==== Material for this exercise

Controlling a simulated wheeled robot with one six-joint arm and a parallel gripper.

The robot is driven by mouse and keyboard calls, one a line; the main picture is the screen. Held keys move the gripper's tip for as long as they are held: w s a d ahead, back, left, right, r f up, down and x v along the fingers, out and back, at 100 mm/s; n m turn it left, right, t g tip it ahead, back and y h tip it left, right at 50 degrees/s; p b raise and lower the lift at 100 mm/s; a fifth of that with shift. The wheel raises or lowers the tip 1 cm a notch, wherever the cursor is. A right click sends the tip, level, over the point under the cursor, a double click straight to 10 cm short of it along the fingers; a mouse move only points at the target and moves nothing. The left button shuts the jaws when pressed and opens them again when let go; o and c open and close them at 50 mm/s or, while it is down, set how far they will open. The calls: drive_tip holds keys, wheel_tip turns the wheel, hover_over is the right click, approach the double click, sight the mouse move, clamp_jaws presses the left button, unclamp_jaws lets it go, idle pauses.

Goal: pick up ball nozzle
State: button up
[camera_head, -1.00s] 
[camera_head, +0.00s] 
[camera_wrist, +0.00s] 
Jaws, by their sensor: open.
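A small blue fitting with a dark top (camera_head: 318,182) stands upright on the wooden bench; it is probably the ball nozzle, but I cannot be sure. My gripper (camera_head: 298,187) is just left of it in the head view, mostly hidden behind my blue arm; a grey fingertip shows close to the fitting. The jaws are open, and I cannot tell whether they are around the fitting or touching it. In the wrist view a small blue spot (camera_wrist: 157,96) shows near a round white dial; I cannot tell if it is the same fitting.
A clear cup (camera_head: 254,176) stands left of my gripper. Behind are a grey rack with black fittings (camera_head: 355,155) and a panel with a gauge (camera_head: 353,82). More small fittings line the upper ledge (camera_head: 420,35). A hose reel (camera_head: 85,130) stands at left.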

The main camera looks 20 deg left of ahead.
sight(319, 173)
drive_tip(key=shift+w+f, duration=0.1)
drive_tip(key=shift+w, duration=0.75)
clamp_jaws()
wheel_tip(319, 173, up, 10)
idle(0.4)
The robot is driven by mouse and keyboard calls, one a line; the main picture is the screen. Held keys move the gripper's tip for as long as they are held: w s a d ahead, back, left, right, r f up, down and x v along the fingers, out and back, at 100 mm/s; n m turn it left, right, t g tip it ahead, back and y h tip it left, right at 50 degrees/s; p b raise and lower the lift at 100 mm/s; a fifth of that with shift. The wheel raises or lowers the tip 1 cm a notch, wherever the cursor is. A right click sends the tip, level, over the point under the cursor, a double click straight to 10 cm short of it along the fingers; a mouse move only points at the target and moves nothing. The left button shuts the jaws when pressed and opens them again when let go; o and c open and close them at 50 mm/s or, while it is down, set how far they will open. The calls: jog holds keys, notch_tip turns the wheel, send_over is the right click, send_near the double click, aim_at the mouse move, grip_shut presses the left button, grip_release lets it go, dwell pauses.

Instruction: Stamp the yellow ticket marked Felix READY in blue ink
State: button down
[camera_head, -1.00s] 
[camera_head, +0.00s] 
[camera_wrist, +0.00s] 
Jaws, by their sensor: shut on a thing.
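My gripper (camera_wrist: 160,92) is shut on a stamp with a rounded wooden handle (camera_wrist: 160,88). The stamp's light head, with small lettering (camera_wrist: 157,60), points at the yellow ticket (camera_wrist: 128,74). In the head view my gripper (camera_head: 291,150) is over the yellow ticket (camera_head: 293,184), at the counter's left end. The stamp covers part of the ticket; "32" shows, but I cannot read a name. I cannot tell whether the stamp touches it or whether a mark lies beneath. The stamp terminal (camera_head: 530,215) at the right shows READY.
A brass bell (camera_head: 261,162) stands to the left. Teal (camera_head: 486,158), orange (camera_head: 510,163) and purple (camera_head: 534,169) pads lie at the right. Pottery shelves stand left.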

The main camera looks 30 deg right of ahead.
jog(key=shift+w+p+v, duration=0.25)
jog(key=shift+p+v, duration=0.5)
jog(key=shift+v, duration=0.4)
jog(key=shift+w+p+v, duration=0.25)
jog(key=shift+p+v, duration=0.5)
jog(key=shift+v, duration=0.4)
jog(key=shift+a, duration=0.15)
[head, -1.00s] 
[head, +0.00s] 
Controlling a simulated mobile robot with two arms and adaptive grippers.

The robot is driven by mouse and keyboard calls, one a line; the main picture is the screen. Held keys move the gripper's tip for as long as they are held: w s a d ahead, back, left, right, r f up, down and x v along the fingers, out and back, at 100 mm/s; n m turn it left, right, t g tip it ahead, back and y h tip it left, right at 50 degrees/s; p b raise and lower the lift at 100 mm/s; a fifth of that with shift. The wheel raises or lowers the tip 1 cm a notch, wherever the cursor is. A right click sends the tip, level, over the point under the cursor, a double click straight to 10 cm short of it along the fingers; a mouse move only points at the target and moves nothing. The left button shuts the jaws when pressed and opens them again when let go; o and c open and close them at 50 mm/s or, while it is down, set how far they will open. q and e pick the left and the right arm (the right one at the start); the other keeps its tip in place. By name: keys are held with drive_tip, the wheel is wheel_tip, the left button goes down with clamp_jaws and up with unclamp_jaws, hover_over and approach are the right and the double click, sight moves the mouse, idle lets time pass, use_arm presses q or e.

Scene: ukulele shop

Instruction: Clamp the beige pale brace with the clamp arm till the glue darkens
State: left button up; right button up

========

**Directions:**
Identify each line of the material where the word "Instruction" shows up, and copy it.

**Answer to this exercise:**
Instruction: Stamp the yellow ticket marked Felix READY in blue ink
Instruction: Clamp the beige pale brace with the clamp arm till the glue darkens

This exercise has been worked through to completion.